_EXERCISE DIRECTIONS_
Copy all of the material exactly. Pictures are not to appear in the copy.

--- begin ---

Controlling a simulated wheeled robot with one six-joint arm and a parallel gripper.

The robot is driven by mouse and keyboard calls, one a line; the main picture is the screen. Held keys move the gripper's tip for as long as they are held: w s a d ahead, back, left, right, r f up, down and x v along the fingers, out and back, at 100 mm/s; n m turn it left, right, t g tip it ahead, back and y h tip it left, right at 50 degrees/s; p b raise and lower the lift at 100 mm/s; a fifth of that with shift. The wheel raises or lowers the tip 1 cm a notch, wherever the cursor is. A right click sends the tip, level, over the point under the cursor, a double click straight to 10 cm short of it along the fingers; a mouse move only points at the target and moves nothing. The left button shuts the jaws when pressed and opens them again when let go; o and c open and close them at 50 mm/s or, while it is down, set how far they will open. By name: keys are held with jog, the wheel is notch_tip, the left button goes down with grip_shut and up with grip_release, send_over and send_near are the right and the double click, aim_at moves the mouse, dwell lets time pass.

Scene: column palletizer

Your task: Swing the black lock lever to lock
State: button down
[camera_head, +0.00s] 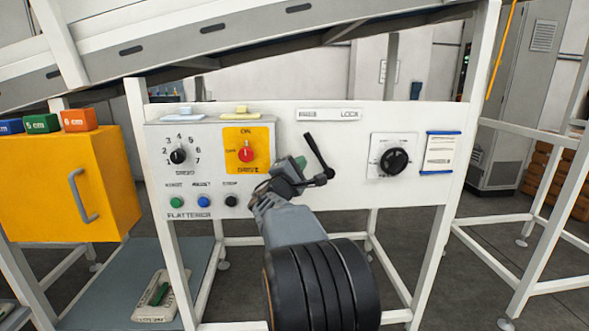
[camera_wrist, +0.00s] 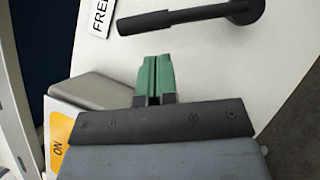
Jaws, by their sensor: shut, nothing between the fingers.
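The black lock lever (camera_head: 317,152) is on the white panel, below the FREE / LOCK label plate (camera_head: 328,114). It tilts up and to the left from its pivot, with its tip toward the FREE side. In the wrist view the lever (camera_wrist: 180,18) lies across the top, its grip end near the FREE end of the label (camera_wrist: 101,14). My gripper (camera_head: 300,162) is just left of the lever; its green fingers (camera_wrist: 155,82) are shut together and empty. In the wrist view a gap shows between the fingertips and the lever. My wrist partly covers the panel below the lever.
Left of my gripper is a grey control box (camera_head: 205,135) with a speed dial (camera_head: 178,156) and a red switch on a yellow plate (camera_head: 247,153). Right of the lever are a black knob (camera_head: 394,161) and a paper notice (camera_head: 441,153). The panel between lever and knob is clear.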

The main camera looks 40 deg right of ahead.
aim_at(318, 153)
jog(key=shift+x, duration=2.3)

--- end ---

_ANSWER IN FULL_
Controlling a simulated wheeled robot with one six-joint arm and a parallel gripper.

The robot is driven by mouse and keyboard calls, one a line; the main picture is the screen. Held keys move the gripper's tip for as long as they are held: w s a d ahead, back, left, right, r f up, down and x v along the fingers, out and back, at 100 mm/s; n m turn it left, right, t g tip it ahead, back and y h tip it left, right at 50 degrees/s; p b raise and lower the lift at 100 mm/s; a fifth of that with shift. The wheel raises or lowers the tip 1 cm a notch, wherever the cursor is. A right click sends the tip, level, over the point under the cursor, a double click straight to 10 cm short of it along the fingers; a mouse move only points at the target and moves nothing. The left button shuts the jaws when pressed and opens them again when let go; o and c open and close them at 50 mm/s or, while it is down, set how far they will open. By name: keys are held with jog, the wheel is notch_tip, the left button goes down with grip_shut and up with grip_release, send_over and send_near are the right and the double click, aim_at moves the mouse, dwell lets time pass.

Scene: column palletizer

Your task: Swing the black lock lever to lock
State: button down
[camera_head, +0.00s] 
[camera_wrist, +0.00s] 
Jaws, by their sensor: shut, nothing between the fingers.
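The black lock lever (camera_head: 317,152) is on the white panel, below the FREE / LOCK label plate (camera_head: 328,114). It tilts up and to the left from its pivot, with its tip toward the FREE side. In the wrist view the lever (camera_wrist: 180,18) lies across the top, its grip end near the FREE end of the label (camera_wrist: 101,14). My gripper (camera_head: 300,162) is just left of the lever; its green fingers (camera_wrist: 155,82) are shut together and empty. In the wrist view a gap shows between the fingertips and the lever. My wrist partly covers the panel below the lever.
Left of my gripper is a grey control box (camera_head: 205,135) with a speed dial (camera_head: 178,156) and a red switch on a yellow plate (camera_head: 247,153). Right of the lever are a black knob (camera_head: 394,161) and a paper notice (camera_head: 441,153). The panel between lever and knob is clear.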

The main camera looks 40 deg right of ahead.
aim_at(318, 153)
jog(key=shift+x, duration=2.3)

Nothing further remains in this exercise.